Data section>
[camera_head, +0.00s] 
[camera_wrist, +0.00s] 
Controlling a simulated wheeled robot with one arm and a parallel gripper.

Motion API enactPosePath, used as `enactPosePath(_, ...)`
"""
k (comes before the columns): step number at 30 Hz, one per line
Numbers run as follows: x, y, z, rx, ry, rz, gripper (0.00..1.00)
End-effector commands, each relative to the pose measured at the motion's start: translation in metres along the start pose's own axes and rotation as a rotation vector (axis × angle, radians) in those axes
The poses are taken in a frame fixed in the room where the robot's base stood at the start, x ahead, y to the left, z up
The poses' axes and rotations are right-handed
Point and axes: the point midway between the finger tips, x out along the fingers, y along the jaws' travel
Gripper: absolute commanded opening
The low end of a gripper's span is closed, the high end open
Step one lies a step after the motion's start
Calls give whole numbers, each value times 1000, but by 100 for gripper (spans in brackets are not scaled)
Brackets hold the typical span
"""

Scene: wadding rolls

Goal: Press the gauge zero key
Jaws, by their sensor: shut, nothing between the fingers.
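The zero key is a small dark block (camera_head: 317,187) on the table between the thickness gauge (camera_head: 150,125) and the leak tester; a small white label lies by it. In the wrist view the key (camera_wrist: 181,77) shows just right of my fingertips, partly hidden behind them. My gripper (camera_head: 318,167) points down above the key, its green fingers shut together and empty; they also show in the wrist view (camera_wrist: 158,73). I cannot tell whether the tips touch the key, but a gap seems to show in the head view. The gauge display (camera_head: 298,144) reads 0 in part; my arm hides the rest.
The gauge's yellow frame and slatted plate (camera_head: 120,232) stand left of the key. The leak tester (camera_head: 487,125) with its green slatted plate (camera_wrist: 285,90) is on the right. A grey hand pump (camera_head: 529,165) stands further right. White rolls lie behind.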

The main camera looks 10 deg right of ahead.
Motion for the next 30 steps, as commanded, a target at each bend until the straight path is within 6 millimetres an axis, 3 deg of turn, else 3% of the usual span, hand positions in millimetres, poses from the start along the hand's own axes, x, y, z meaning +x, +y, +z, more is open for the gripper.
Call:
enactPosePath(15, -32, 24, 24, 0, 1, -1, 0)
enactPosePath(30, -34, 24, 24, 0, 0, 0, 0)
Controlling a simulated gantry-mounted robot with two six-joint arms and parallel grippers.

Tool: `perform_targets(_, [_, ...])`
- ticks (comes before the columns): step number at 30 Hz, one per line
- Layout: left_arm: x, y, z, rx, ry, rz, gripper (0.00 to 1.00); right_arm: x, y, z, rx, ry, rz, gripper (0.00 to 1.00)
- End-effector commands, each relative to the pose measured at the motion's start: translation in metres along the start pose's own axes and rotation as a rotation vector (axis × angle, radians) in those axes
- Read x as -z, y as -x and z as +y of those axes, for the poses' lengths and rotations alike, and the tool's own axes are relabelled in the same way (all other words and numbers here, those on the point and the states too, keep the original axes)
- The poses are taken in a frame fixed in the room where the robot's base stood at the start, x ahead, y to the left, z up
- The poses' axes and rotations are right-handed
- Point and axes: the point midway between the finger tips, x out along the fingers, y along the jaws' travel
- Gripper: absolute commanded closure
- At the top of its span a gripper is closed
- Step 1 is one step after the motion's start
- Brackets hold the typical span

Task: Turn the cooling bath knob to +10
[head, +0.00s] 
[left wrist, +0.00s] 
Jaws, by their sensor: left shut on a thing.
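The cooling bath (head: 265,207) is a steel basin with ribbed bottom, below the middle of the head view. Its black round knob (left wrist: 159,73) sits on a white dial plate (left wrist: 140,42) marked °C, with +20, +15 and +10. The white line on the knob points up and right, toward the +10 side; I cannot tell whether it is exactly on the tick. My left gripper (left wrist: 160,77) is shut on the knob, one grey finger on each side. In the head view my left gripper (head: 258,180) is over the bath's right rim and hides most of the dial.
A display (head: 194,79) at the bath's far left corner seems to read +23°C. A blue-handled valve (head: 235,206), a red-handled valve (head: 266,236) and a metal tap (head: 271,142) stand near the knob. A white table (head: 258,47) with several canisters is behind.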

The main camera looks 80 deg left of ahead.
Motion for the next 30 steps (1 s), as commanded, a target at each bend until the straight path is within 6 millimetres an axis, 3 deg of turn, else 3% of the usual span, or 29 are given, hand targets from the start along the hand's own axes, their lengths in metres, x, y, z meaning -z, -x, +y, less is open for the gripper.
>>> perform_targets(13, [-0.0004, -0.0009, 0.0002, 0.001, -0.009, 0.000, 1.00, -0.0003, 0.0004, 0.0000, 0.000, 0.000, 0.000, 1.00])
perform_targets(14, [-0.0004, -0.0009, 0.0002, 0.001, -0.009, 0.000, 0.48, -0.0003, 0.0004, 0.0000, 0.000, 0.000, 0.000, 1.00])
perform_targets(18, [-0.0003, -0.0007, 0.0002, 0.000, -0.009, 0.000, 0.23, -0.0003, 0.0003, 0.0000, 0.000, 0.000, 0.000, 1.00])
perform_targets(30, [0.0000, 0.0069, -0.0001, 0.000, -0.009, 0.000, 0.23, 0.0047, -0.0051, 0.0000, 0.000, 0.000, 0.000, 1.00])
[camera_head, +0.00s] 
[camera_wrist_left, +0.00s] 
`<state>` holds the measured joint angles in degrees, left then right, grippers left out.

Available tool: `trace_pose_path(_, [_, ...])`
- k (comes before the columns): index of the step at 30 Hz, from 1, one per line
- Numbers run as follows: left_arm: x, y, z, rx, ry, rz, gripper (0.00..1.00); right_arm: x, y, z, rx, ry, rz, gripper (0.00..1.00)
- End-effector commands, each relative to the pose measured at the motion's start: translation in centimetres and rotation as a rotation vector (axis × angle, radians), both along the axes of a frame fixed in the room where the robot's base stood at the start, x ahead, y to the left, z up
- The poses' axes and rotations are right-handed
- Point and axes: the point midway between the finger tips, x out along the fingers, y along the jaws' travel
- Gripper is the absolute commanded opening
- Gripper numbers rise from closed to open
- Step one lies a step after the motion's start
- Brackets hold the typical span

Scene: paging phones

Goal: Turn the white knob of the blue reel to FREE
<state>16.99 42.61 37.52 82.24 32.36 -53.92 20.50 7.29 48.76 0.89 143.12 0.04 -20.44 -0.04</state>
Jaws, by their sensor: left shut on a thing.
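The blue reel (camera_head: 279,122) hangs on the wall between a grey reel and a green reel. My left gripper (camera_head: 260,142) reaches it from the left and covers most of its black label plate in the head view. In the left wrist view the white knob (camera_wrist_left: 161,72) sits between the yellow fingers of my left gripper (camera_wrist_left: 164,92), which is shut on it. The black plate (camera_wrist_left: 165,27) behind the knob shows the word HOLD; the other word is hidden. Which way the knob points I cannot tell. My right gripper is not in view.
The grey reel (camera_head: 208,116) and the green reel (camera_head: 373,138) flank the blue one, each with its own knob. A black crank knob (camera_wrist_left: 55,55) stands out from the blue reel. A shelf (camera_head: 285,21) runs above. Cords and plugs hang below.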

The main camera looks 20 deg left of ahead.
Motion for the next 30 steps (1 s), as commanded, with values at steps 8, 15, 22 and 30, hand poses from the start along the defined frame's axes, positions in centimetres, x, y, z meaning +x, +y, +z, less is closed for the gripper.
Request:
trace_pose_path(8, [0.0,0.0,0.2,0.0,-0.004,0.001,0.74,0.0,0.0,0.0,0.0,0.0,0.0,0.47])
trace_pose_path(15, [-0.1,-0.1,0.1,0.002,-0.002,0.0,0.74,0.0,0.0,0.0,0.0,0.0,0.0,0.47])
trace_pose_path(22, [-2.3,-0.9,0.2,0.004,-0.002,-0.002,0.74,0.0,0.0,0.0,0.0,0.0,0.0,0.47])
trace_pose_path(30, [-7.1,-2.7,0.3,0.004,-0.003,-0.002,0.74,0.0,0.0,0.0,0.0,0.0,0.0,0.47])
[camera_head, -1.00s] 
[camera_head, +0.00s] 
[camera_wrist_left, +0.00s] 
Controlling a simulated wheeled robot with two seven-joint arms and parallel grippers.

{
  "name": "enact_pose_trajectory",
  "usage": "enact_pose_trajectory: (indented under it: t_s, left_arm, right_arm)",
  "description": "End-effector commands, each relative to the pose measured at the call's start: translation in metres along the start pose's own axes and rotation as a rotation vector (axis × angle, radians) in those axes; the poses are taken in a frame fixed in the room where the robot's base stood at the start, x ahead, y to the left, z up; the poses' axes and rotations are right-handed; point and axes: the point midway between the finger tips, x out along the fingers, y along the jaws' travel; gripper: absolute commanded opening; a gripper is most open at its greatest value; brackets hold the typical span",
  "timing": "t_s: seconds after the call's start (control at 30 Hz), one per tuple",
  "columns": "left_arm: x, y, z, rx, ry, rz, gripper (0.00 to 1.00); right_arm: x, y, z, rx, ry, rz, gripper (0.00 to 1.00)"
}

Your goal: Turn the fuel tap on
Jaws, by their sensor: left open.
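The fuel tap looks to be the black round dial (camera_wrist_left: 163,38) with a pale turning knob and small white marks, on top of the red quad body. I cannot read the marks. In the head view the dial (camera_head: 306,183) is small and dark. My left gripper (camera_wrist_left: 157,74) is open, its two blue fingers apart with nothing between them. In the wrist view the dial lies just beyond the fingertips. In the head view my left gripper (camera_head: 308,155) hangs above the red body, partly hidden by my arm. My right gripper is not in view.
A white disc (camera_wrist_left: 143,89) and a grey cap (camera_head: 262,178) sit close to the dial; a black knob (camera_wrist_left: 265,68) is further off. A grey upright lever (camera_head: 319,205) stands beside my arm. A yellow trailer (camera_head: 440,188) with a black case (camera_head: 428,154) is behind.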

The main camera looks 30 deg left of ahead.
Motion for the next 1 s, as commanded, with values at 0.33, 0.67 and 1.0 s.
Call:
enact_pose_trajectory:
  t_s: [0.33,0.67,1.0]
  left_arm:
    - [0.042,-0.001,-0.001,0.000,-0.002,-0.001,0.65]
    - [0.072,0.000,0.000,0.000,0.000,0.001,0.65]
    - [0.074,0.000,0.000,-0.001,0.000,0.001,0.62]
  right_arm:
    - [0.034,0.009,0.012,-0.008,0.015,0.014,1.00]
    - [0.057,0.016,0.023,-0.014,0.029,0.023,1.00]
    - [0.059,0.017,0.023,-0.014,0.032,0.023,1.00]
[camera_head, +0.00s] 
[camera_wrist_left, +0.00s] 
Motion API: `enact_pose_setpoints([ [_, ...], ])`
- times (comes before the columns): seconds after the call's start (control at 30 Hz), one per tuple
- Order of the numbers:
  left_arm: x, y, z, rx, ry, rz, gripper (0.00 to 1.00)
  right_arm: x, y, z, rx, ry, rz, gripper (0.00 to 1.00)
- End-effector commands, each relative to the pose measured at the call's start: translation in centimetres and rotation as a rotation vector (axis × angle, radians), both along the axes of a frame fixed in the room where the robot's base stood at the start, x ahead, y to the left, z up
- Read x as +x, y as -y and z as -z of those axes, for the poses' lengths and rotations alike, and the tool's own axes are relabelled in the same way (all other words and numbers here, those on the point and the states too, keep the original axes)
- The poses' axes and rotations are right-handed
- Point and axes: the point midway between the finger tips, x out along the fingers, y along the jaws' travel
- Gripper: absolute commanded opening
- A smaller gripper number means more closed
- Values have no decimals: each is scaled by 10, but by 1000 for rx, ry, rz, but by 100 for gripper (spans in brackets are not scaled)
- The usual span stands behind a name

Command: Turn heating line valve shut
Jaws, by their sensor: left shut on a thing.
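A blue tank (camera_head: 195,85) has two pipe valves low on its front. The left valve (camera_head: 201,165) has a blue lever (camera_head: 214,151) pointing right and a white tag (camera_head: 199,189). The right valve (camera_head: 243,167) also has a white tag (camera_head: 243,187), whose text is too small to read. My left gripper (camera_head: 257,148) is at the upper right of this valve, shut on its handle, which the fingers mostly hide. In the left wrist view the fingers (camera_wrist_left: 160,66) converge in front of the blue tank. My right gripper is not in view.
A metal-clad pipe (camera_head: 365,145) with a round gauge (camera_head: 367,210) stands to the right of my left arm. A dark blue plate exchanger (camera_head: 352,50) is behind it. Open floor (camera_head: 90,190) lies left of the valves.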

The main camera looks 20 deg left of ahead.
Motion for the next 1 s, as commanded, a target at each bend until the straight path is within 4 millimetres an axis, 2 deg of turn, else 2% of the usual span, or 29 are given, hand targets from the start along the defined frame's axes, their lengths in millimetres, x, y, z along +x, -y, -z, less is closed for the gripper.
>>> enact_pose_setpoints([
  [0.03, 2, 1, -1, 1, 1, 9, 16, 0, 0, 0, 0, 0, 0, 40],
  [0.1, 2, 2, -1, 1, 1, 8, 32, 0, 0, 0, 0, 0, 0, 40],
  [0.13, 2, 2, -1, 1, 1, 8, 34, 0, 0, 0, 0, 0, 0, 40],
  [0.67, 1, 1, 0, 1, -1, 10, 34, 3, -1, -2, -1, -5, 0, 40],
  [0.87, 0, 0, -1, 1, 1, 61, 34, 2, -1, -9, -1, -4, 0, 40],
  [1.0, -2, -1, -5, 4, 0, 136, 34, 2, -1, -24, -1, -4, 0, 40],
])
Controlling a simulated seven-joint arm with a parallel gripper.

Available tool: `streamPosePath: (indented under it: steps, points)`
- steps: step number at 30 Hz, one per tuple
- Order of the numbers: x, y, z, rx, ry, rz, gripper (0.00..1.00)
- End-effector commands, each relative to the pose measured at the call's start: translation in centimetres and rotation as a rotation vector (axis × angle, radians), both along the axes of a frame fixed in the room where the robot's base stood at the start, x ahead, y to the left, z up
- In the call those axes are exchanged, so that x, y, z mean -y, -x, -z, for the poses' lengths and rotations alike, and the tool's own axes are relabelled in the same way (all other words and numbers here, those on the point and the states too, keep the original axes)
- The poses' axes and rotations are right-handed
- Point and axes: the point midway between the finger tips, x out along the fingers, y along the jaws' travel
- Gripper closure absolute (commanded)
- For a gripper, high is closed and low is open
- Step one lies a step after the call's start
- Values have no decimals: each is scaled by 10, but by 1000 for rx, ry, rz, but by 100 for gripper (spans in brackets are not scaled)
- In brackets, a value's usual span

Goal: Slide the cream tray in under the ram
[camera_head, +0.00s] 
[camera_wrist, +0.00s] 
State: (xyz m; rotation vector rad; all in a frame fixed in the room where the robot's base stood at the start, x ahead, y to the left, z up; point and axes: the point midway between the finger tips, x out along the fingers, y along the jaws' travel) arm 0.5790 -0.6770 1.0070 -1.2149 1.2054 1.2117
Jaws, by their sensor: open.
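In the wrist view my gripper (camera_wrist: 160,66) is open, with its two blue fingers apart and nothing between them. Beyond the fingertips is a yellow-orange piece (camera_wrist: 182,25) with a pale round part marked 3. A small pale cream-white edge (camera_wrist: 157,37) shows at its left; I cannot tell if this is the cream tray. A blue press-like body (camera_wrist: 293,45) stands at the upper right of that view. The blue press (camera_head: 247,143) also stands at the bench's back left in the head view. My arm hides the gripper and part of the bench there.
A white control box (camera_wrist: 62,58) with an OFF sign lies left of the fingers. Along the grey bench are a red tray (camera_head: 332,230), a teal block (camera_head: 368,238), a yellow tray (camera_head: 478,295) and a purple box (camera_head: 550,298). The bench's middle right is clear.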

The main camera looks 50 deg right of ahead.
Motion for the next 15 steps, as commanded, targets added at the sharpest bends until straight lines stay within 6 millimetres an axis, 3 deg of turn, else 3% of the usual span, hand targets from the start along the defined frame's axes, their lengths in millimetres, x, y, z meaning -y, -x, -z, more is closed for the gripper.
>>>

Required work> Everything from the first line above up to and including the line that contains "Goal: Press the gauge zero key" should be printed exactly; please print only that.

Task solution>
[camera_head, +0.00s] 
[camera_wrist, +0.00s] 
Controlling a simulated wheeled robot with one arm and a parallel gripper.

Motion API enactPosePath, used as `enactPosePath(_, ...)`
"""
k (comes before the columns): step number at 30 Hz, one per line
Numbers run as follows: x, y, z, rx, ry, rz, gripper (0.00..1.00)
End-effector commands, each relative to the pose measured at the motion's start: translation in metres along the start pose's own axes and rotation as a rotation vector (axis × angle, radians) in those axes
The poses are taken in a frame fixed in the room where the robot's base stood at the start, x ahead, y to the left, z up
The poses' axes and rotations are right-handed
Point and axes: the point midway between the finger tips, x out along the fingers, y along the jaws' travel
Gripper: absolute commanded opening
The low end of a gripper's span is closed, the high end open
Step one lies a step after the motion's start
Calls give whole numbers, each value times 1000, but by 100 for gripper (spans in brackets are not scaled)
Brackets hold the typical span
"""

Scene: wadding rolls

Goal: Press the gauge zero key

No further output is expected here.